• **What the task requires**: Go from the first line to the line with "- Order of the" and return those lines verbatim, ends included.
********************
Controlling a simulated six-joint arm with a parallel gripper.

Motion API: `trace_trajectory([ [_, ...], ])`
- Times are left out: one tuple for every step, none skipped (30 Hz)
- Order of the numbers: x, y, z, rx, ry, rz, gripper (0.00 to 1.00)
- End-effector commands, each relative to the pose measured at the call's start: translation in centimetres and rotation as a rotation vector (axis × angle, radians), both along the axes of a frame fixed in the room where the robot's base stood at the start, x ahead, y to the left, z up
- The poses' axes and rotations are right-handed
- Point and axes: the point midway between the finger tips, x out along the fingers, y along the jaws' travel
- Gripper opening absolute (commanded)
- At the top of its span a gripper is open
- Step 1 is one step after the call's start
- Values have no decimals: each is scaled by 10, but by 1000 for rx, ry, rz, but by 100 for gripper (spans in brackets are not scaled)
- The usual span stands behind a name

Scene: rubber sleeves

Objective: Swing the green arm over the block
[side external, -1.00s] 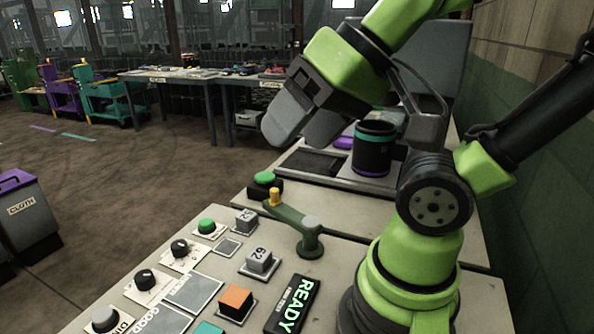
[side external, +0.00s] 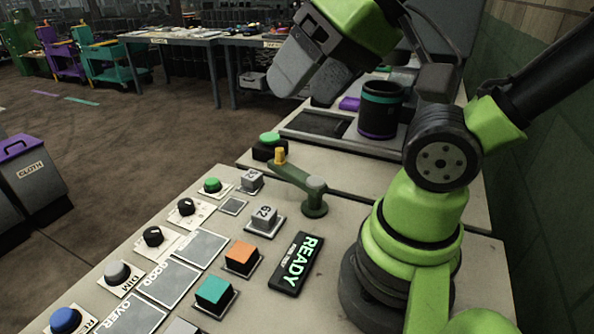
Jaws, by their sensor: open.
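The dark green arm (side external: 296,181) lies over the bench on a round pivot post with a grey cap (side external: 316,183). The green arm is over neither block. I cannot tell which block is meant. My gripper (side external: 300,90) is open and empty, in the air above and beyond the yellow knob, apart from the green arm.
An orange block (side external: 241,258), a teal block (side external: 214,292) and a READY sign (side external: 295,264) stand nearer. Knobs and buttons line the left edge. A green button (side external: 269,141) stands behind the yellow knob. A dark cup (side external: 380,110) stands on a tray at the back.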

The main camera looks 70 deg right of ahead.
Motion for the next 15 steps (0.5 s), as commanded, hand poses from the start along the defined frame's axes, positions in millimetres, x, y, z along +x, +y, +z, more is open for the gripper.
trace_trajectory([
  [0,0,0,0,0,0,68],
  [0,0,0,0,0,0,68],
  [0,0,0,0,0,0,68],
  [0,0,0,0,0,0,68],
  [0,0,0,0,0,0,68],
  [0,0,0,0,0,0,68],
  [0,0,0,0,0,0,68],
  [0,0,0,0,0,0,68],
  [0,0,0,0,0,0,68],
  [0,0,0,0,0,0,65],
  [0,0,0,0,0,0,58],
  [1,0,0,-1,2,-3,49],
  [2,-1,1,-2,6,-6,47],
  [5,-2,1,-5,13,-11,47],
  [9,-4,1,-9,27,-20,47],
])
********************
• **Solution for this exercise**:
Controlling a simulated six-joint arm with a parallel gripper.

Motion API: `trace_trajectory([ [_, ...], ])`
- Times are left out: one tuple for every step, none skipped (30 Hz)
- Order of the numbers: x, y, z, rx, ry, rz, gripper (0.00 to 1.00)

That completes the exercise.